Le Centre national de la fonction publique territoriale et le groupement de recherche sur l’administration locale organisent aujourd’hui au Sénat un colloque à l’occasion des trente ans de la fonction publique territoriale. Alors que le gouvernement réfléchit à une nouvelle réforme de la fonction publique, dans la continuité du rapport Pêcheur remis en novembre dernier au Premier ministre, cette initiative sera l’occasion de faire le point sur les évolutions à venir. Intervenant lors de ce colloque, Anicet Le Pors, ministre de la Fonction publique et des Réformes administratives de 1981 à 1984, principal auteur de la réforme de la fonction publique de 1983-1984, revient pour Maire Info sur les acquis de ce statut et les défis que doit aujourd’hui relever la fonction publique.
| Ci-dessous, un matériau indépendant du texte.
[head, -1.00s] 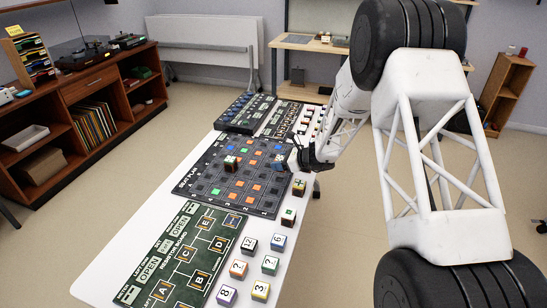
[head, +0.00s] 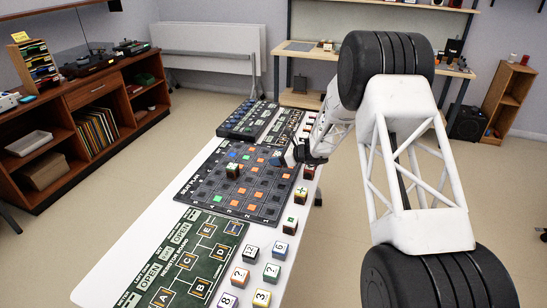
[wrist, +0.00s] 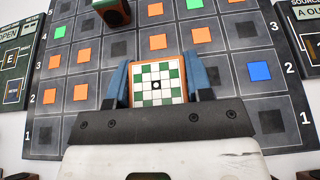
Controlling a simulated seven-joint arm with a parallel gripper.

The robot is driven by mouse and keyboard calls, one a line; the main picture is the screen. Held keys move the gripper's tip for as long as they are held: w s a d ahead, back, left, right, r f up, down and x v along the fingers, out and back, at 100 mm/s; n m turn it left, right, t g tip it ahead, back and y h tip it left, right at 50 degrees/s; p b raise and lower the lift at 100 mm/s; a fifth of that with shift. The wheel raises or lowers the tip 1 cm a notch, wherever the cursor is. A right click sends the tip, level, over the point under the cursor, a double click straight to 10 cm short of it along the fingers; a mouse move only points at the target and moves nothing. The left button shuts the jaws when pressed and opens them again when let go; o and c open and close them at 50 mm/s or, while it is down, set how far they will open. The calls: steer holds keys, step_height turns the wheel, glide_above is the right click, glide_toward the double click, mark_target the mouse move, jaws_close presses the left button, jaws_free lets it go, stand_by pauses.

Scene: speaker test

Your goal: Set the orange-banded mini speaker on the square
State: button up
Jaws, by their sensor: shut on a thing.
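My gripper (wrist: 158,84) is shut on a small block, the mini speaker (wrist: 157,83), which has an orange rim and a green-and-white checkered face. The blue fingers press its left and right sides in the wrist view. In the head view my gripper (head: 286,158) is over the right edge of the dark beat-map board (head: 201,187), and the held block is mostly hidden. The board carries a grid of dark, orange, green and blue squares. Whether the block touches the board I cannot tell. Which square the task means is not clear from the frames.
Another dark block (head: 232,170) stands on the board; it shows at the top of the wrist view (wrist: 112,12). A green resistor board (head: 190,260) lies nearer, with several numbered cubes (head: 250,249) to its right. A black panel (head: 245,120) lies at the far end.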

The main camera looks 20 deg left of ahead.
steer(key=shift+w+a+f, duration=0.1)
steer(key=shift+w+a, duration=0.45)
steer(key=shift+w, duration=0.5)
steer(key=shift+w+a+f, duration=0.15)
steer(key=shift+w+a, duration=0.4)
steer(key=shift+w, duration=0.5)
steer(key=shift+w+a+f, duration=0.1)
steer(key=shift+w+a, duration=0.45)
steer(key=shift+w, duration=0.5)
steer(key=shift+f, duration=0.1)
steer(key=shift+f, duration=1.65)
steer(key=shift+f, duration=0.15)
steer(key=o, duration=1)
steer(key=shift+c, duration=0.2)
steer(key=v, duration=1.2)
Trente ans après, quel regard portez-vous sur la loi du 26 janvier 1984 qui a créé le statut de la fonction publique territoriale ?
Avec la loi du 26 janvier 1984, les fonctionnaires territoriaux ont pu bénéficier de tous les acquis du statut général des fonctionnaires. Cette construction statutaire est toujours debout. Elle a cependant été profondément dénaturée, notamment par la loi Galland du 13 juillet 1987. Ce texte a modifié le statut érigé en 1986 en réintroduisant la liste d’aptitude et le système des « reçus-collés »  pour les recrutements. La loi Galland a aussi élargi les possibilités de recours aux agents contractuels qui représentent aujourd’hui 17 % des effectifs de la fonction publique territoriale.
Plus généralement, le statut de la fonction publique a subi 210 modifications législatives et plus de 300 modifications réglementaires. La fonction publique territoriale a été la plus touchée avec 78 modifications. Aujourd’hui, l’« idéologie managériale »  imprégne la gestion des collectivités territoriales. Mais, ces dernières constituent aussi un contrepouvoir face aux politiques d’austérité et jouent un rôle d’« amortisseur social »  face à la crise économique.

Jean-Marc Ayrault a déclaré, lors de ses vœux aux agents publics le 23 janvier dernier, que leur statut était la condition de la réforme de l’État et des collectivités. Partagez-vous cette position?
Le Premier ministre a fortement affirmé son soutien à la conception française du service public et du statut général des fonctionnaires. Il faut en prendre acte très positivement. Cette position tranche avec les déclarations des gouvernants du quinquennat précédent, qui visaient une refonte totale du statut.
Toutefois, il faut dépasser les déclarations de principe. La situation doit être assainie en revenant sur les dénaturations du statut de ces trente dernières années. Des chantiers structurels doivent également être engagés afin de permettre une réelle modernisation de la fonction publique et une amélioration de la situation matérielle et morale des fonctionnaires. J’espère que la concertation engagée avec les organisations syndicales y parviendra.

Quels sont, selon vous, les défis que devra relever la fonction publique territoriale dans les trente prochaines années ?
Beaucoup de ces défis sont communs aux trois fonctions publiques. Ils tiennent à l’évolution des besoins, des technologies, au contexte politique national et international. J’ai la conviction que le XXIème siècle peut et doit être l’ « âge d’or »  du service public. Plus concrètement, il faudrait mettre en place à moyen et long terme plusieurs réformes comme une gestion prévisionnelle des effectifs et des compétences, donner une traduction juridique plus satisfaisante à la garantie fondamentale de mobilité, favoriser les multi-carrières, encourager l’égal accès des femmes et des hommes aux emplois supérieurs ... Dans ce mouvement d’ensemble, aucune fonction publique ne peut prétendre être « l’avant-garde »  des autres. Mais, la fonction publique territoriale, grâce à sa diversité, ses potentiels, son pragmatisme, la proximité qu’elle entretient avec les besoins des populations, peut apporter une contribution d’une grande richesse.